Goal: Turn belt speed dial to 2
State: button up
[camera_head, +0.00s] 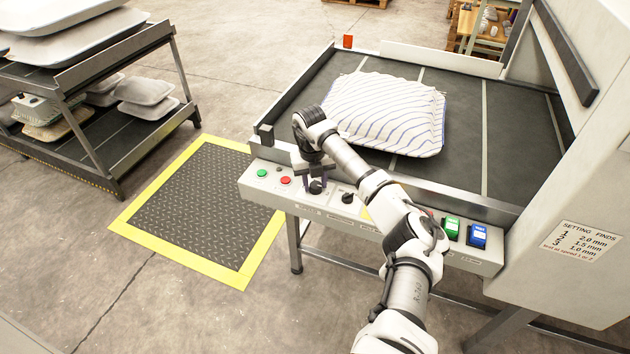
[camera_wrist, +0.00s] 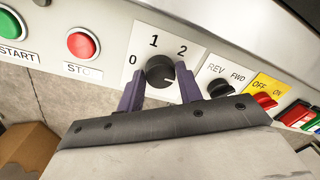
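The belt speed dial (camera_wrist: 159,69) is a round black knob on a white plate (camera_wrist: 141,42) marked 0, 1 and 2. A small pale mark shows on the dial's lower right; I cannot tell which number the dial is set to. My gripper (camera_wrist: 158,76) has its two purple fingers apart, one at each side of the dial. The fingertips are close to the knob, and whether they touch it is unclear. In the head view the dial (camera_head: 316,187) shows just below my gripper (camera_head: 315,172) at the front panel.
Left of the dial are the green START button (camera_wrist: 10,25) and red STOP button (camera_wrist: 82,44). Right of it are a REV/FWD knob (camera_wrist: 218,88) and a red OFF/ON switch (camera_wrist: 264,100). A striped pillow (camera_head: 385,112) lies on the belt behind my arm. A sign (camera_head: 582,242) lists settings.

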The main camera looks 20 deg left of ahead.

> REQUIREMENTS:
Take the data above and repeat it exactly, leaving each picture out.

> REPLY:
Goal: Turn belt speed dial to 2
State: button up
[camera_head, +0.00s] 
[camera_wrist, +0.00s] 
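The belt speed dial (camera_wrist: 159,69) is a round black knob on a white plate (camera_wrist: 141,42) marked 0, 1 and 2. A small pale mark shows on the dial's lower right; I cannot tell which number the dial is set to. My gripper (camera_wrist: 158,76) has its two purple fingers apart, one at each side of the dial. The fingertips are close to the knob, and whether they touch it is unclear. In the head view the dial (camera_head: 316,187) shows just below my gripper (camera_head: 315,172) at the front panel.
Left of the dial are the green START button (camera_wrist: 10,25) and red STOP button (camera_wrist: 82,44). Right of it are a REV/FWD knob (camera_wrist: 218,88) and a red OFF/ON switch (camera_wrist: 264,100). A striped pillow (camera_head: 385,112) lies on the belt behind my arm. A sign (camera_head: 582,242) lists settings.

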The main camera looks 20 deg left of ahead.

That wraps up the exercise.